● **Task description**
Make an exact transcription of the material, leaving out all images.

● **Material to process**
— start —

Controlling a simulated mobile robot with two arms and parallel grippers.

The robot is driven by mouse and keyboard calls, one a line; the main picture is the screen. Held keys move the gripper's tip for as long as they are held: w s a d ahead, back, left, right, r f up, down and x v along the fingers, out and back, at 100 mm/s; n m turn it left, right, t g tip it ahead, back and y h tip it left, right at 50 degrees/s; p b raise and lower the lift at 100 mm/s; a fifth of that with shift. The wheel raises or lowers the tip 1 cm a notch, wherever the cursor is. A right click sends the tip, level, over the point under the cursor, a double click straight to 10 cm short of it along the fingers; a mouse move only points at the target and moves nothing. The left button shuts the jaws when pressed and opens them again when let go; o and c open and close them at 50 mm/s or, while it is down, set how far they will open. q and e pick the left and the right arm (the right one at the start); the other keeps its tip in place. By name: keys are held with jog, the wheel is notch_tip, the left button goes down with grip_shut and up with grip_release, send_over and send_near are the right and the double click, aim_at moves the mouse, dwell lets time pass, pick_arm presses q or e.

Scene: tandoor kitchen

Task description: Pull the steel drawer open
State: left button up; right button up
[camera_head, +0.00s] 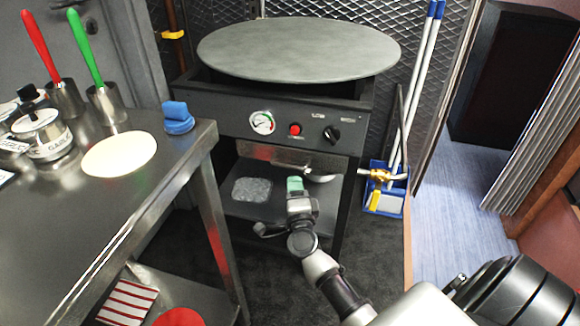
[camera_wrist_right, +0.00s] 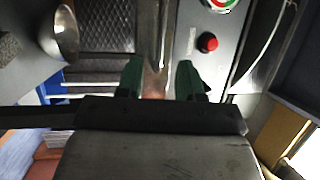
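The steel drawer (camera_head: 268,153) is the shiny strip under the control panel of the black griddle stand. In the right wrist view a bright steel strip (camera_wrist_right: 152,35), which looks like the drawer's front or handle, runs down between my fingers. My right gripper (camera_head: 295,183) is at the drawer's front, right of its middle. In the wrist view its two green fingertips (camera_wrist_right: 160,77) stand apart on either side of the strip, with gaps showing. I cannot tell whether either finger touches it. My left gripper is not in view.
The stand carries a round griddle plate (camera_head: 298,50), and its panel has a gauge (camera_head: 262,122), red button (camera_head: 295,129) and black knob (camera_head: 331,134). A steel table (camera_head: 165,190) stands at left. A brass-fitted pipe (camera_head: 380,175) and blue caddy (camera_head: 385,200) are at right.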

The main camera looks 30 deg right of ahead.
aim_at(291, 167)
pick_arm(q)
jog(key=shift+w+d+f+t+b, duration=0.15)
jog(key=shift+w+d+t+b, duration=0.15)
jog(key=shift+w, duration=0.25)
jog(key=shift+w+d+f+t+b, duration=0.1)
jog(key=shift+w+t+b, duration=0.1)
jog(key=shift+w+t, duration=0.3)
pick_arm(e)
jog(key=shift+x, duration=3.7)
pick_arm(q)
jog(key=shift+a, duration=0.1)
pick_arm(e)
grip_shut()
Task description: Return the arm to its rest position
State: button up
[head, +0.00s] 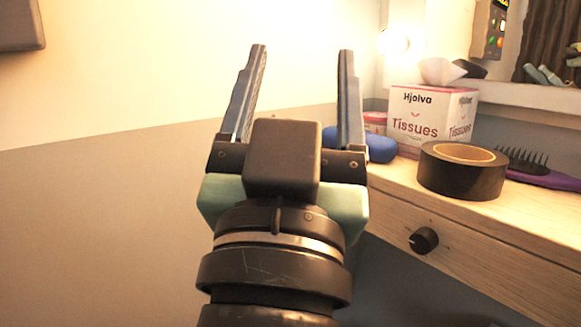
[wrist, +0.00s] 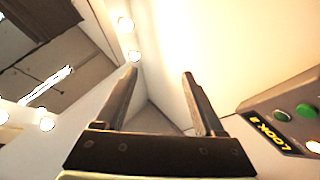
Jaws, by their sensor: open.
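My gripper (head: 302,52) is raised in the middle of the head view, its two fingers pointing up and spread apart. Nothing is between the fingers. In the head view it stands in front of the wall, to the left of the dressing table's things. The wrist view shows the same two open fingers (wrist: 160,76) with only bare wall and a corner beyond them.
A wooden dressing table (head: 400,192) at right bears a black tape roll (head: 460,178), a tissue box (head: 428,118), a blue object (head: 381,147) and a purple brush (head: 545,178). A panel with buttons (wrist: 285,118) is at right in the wrist view.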

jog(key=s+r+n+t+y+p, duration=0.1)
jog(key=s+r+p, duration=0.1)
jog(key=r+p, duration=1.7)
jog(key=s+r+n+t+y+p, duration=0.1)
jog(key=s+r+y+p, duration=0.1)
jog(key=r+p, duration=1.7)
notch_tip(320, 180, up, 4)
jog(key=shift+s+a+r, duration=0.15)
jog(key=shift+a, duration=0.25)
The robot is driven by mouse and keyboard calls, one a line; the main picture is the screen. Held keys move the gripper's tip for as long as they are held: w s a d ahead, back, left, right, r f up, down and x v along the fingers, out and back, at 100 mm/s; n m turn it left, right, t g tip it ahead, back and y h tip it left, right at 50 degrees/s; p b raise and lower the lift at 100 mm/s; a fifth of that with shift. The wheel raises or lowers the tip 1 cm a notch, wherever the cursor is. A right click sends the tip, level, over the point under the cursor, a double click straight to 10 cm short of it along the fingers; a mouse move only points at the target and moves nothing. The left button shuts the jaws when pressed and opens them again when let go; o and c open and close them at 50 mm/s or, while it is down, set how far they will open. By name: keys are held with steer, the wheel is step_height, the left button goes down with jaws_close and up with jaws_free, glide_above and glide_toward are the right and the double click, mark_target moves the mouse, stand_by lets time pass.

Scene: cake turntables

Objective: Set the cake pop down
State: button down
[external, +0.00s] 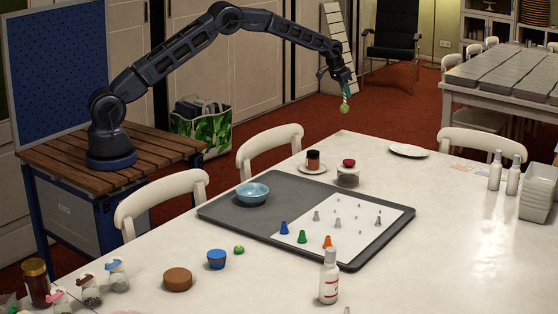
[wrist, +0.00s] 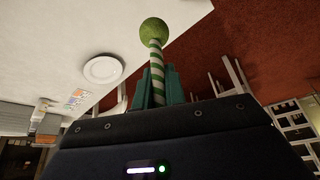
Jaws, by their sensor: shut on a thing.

— end —

● **Solution to this problem**
Controlling a simulated mobile robot with two arms and parallel grippers.

The robot is driven by mouse and keyboard calls, one a line; the main picture is the screen. Held keys move the gripper's tip for as long as they are held: w s a d ahead, back, left, right, r f up, down and x v along the fingers, out and back, at 100 mm/s; n m turn it left, right, t g tip it ahead, back and y h tip it left, right at 50 degrees/s; p b raise and lower the lift at 100 mm/s; a fifth of that with shift. The wheel raises or lowers the tip 1 cm a notch, wherever the cursor is. A right click sends the tip, level, over the point under the cursor, a double click straight to 10 cm short of it along the fingers; a mouse move only points at the target and moves nothing. The left button shuts the jaws when pressed and opens them again when let go; o and c open and close them at 50 mm/s or, while it is down, set how far they will open. q and e pick the left and the right arm (the right one at the start); the other keeps its tip in place. By name: keys are held with jog, the wheel is notch_tip, the left button goes down with grip_shut and up with grip_release, send_over and send_near are the right and the double click, aim_at moves the mouse, dwell lets time pass, pick_arm presses q or e.

Scene: tandoor kitchen

Task description: Pull the steel drawer open
State: left button up; right button up
[camera_head, +0.00s] 
[camera_wrist_right, +0.00s] 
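The steel drawer (camera_head: 268,153) is the shiny strip under the control panel of the black griddle stand. In the right wrist view a bright steel strip (camera_wrist_right: 152,35), which looks like the drawer's front or handle, runs down between my fingers. My right gripper (camera_head: 295,183) is at the drawer's front, right of its middle. In the wrist view its two green fingertips (camera_wrist_right: 160,77) stand apart on either side of the strip, with gaps showing. I cannot tell whether either finger touches it. My left gripper is not in view.
The stand carries a round griddle plate (camera_head: 298,50), and its panel has a gauge (camera_head: 262,122), red button (camera_head: 295,129) and black knob (camera_head: 331,134). A steel table (camera_head: 165,190) stands at left. A brass-fitted pipe (camera_head: 380,175) and blue caddy (camera_head: 385,200) are at right.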

The main camera looks 30 deg right of ahead.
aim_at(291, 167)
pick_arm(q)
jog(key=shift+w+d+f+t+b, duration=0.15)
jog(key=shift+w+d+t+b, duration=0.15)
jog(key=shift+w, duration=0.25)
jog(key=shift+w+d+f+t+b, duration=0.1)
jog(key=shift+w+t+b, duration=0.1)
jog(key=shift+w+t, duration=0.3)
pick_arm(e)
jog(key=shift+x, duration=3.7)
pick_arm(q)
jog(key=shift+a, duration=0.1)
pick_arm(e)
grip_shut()
Task description: Return the arm to its rest position
State: button up
[head, +0.00s] 
[wrist, +0.00s] 
Jaws, by their sensor: open.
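My gripper (head: 302,52) is raised in the middle of the head view, its two fingers pointing up and spread apart. Nothing is between the fingers. In the head view it stands in front of the wall, to the left of the dressing table's things. The wrist view shows the same two open fingers (wrist: 160,76) with only bare wall and a corner beyond them.
A wooden dressing table (head: 400,192) at right bears a black tape roll (head: 460,178), a tissue box (head: 428,118), a blue object (head: 381,147) and a purple brush (head: 545,178). A panel with buttons (wrist: 285,118) is at right in the wrist view.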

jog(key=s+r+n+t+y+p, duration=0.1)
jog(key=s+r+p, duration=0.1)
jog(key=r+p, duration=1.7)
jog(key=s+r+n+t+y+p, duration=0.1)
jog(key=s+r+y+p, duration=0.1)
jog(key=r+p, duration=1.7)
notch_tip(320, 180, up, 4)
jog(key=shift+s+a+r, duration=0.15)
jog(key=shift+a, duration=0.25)
The robot is driven by mouse and keyboard calls, one a line; the main picture is the screen. Held keys move the gripper's tip for as long as they are held: w s a d ahead, back, left, right, r f up, down and x v along the fingers, out and back, at 100 mm/s; n m turn it left, right, t g tip it ahead, back and y h tip it left, right at 50 degrees/s; p b raise and lower the lift at 100 mm/s; a fifth of that with shift. The wheel raises or lowers the tip 1 cm a notch, wherever the cursor is. A right click sends the tip, level, over the point under the cursor, a double click straight to 10 cm short of it along the fingers; a mouse move only points at the target and moves nothing. The left button shuts the jaws when pressed and opens them again when let go; o and c open and close them at 50 mm/s or, while it is down, set how far they will open. By name: keys are held with steer, the wheel is step_height, the left button goes down with jaws_close and up with jaws_free, glide_above and glide_toward are the right and the double click, mark_target moves the mouse, stand_by lets time pass.

Scene: cake turntables

Objective: Set the cake pop down
State: button down
[external, +0.00s] 
[wrist, +0.00s] 
Jaws, by their sensor: shut on a thing.

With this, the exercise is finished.